====== Exercise inputs ======

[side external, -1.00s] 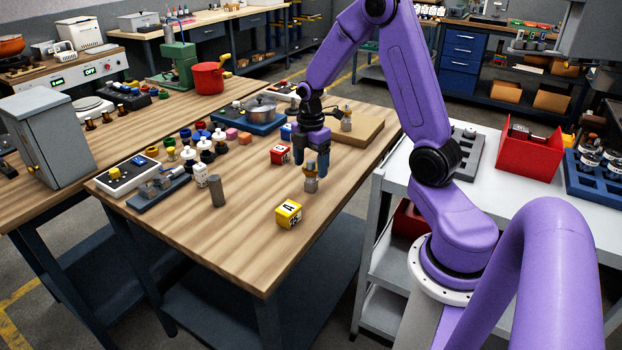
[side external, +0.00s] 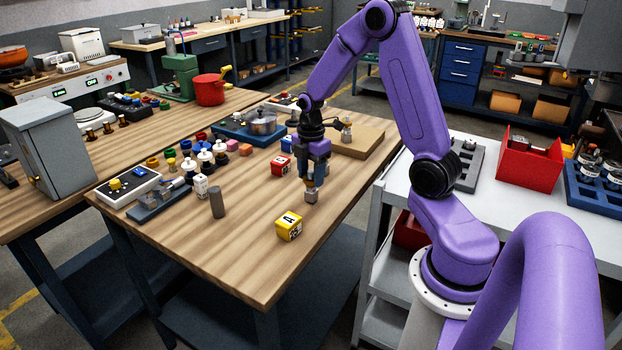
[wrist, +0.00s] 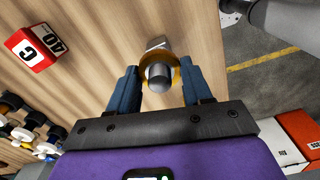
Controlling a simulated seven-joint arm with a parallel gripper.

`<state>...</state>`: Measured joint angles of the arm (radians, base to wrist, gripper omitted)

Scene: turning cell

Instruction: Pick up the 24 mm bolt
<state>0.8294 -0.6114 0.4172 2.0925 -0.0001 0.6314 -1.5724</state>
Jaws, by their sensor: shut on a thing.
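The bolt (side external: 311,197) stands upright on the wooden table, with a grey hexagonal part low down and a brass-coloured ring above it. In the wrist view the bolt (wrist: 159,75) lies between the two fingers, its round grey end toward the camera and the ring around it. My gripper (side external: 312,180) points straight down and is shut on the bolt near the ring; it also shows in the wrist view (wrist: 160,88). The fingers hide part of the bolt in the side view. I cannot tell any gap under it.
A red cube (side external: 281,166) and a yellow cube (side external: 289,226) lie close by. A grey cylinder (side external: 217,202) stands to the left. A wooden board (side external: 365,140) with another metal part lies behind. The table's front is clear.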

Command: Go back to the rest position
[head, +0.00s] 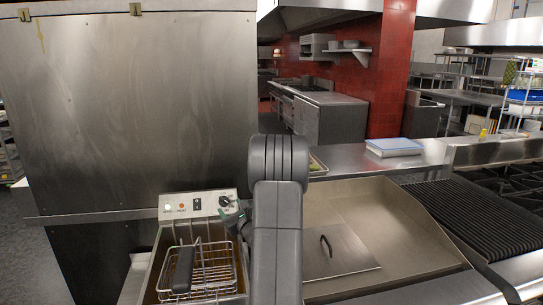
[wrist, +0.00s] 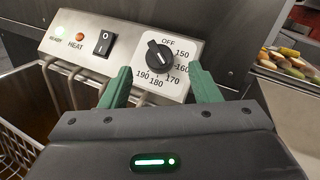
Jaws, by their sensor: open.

======

Find all lines holding the string "joint" and copy them.

- [Finished answer]:
Controlling a simulated seven-joint arm with a parallel gripper.
`<state>...</state>`: Measured joint angles of the arm (radians, base to wrist, gripper omitted)

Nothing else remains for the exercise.